Before coming to campus, Peterson led the Directorate for Engineering at the National Science Foundation (NSF), a $7 billion federal agency that invests in the nation’s research and education activities across science and engineering.
Peterson had also been on the faculty of the University of Arizona since 1977 and had served for 11 years as dean of the College of Engineering.
In this Q-and-A with Panorama, Peterson charts his vision for the campus and talks about how his experience with NSF and the University of Arizona has made him a better leader.
My No. 1 priority is to earn the trust and confidence of the faculty because I want to support their efforts to raise the stature of the institution. I want to help them shape the strategic directions for the university, knowing full well that there are many views about what those directions should be, and not all views can be accommodated. I believe in open and transparent leadership and operation, and the chancellor’s strong track record in these leadership qualities was an important factor in my decision to come here.
It is rare to have the opportunity to be part of a "start-up" university.
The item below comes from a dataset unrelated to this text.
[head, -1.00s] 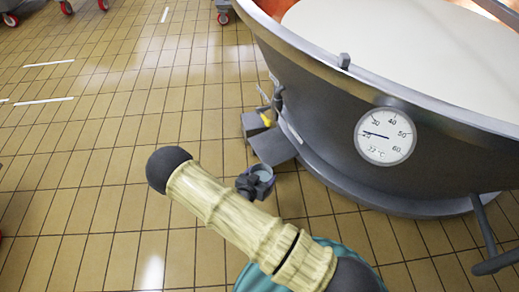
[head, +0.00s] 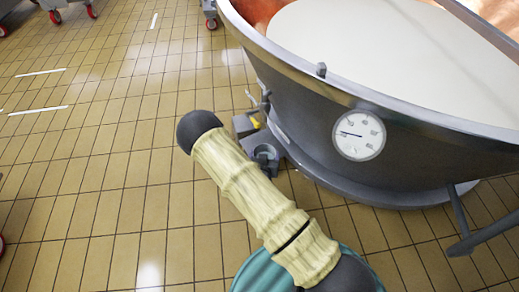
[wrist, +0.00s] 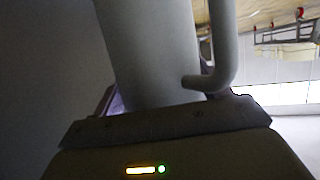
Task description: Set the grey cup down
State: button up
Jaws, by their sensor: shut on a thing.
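The grey cup (wrist: 150,50) fills the middle of the wrist view, with its curved handle (wrist: 224,45) on the right side. My gripper (wrist: 165,112) is shut on the cup's body near the bottom of that view. In the head view the cup (head: 266,152) is small, its open top facing up, beside the foot of the vat. It overlaps a grey block there, and I cannot tell whether it touches anything below. My arm hides most of the gripper in the head view.
A large vat (head: 300,112) with pale contents and a round dial (head: 359,135) stands at the right. A grey block with a yellow part (head: 256,123) is at its side. Tiled floor (head: 90,190) is open at the left. Red-wheeled carts stand at the far left.

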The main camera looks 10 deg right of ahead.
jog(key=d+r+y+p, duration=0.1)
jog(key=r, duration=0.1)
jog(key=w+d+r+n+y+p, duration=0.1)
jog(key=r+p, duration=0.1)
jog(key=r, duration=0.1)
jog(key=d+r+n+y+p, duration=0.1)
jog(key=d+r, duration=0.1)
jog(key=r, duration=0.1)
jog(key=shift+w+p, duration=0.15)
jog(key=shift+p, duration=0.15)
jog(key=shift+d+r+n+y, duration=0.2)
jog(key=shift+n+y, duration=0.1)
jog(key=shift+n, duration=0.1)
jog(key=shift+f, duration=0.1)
While UC Merced is well beyond the initial phase of development, it is, at least theoretically, relatively free to explore research and educational methodologies and pedagogies outside the bounds of traditional systems, and can, because of its size, implement those ideas on a reasonable timescale.
I came to UC Merced because, like so many of you, I was attracted to that possibility. I came because you are part of perhaps the best system of public higher education in the world. Our faculty members, in spite of the youth of the institution, are world-class researchers who have active research awards from every directorate at the National Science Foundation, as well as from many other sources.
Also, our student demographics represent the future of this country, both literally and figuratively, and UC Merced can be a model for all other public institutions for meeting the educational needs of those young people.
And finally, I was attracted by the vision of the leadership team here and wanted to be part of that team.
A successful provost will view the job as one of service to the institution. The responsibility of the provost is to help ensure that students can get the best education possible, that faculty can be supported in their professional aspirations for research, teaching and service, and that the staff have the support to carry out effectively the day-to-day business of the university.
A provost has to be a good listener, open to the input and opinions of all campus constituents. I have to extract the best ideas from wherever they come: faculty, staff and students, as well as from outside constituents.
And, most importantly, a provost needs to know when all the voices have been heard on a particular issue, and when it is time to make a decision and move on.
Of course, this all has to be carried out in an environment of constrained resources which, in the end, presents the biggest challenge to the provost — how best to invest limited time, dollars and space to best advance the institution.
My experiences both at the University of Arizona and the National Science Foundation will be beneficial in some ways to UC Merced, I hope. One of the most important things I learned at UA was the benefit of working collaboratively across departmental, college and even institutional boundaries. And at NSF, the programs addressing the grand-challenge problems effectively engaged researchers from a broad range of disciplines. UC Merced faculty are already experts at attracting NSF investment in their programs. I just hope my experiences with the agency will add some additional insight into programs, both at NSF and with many of NSF’s sister agencies, ideally suited to support our strategic research initiatives.
My vision for Merced is that we become a research-intensive university with the strength of commitment and recognition due all the campuses in this prestigious UC system. To do that, I believe, will require the discipline to focus on key areas and not try to become “all things to all people”. The challenge is essentially one of finding the appropriate balance between nurturing and expanding into these key areas, and at the same time providing the foundational curricular elements expected in a university our size.
Since our size is changing, so too will be the relative weight we put on investments following these two approaches. At this point in time, I strongly believe the chancellor’s approach to building our strategic focusing activities around the research programs is the correct one. We must always keep in mind of course, regardless of how we organize our strategic thinking, that all our faculty members must advance both the graduate and undergraduate educational needs of the institution.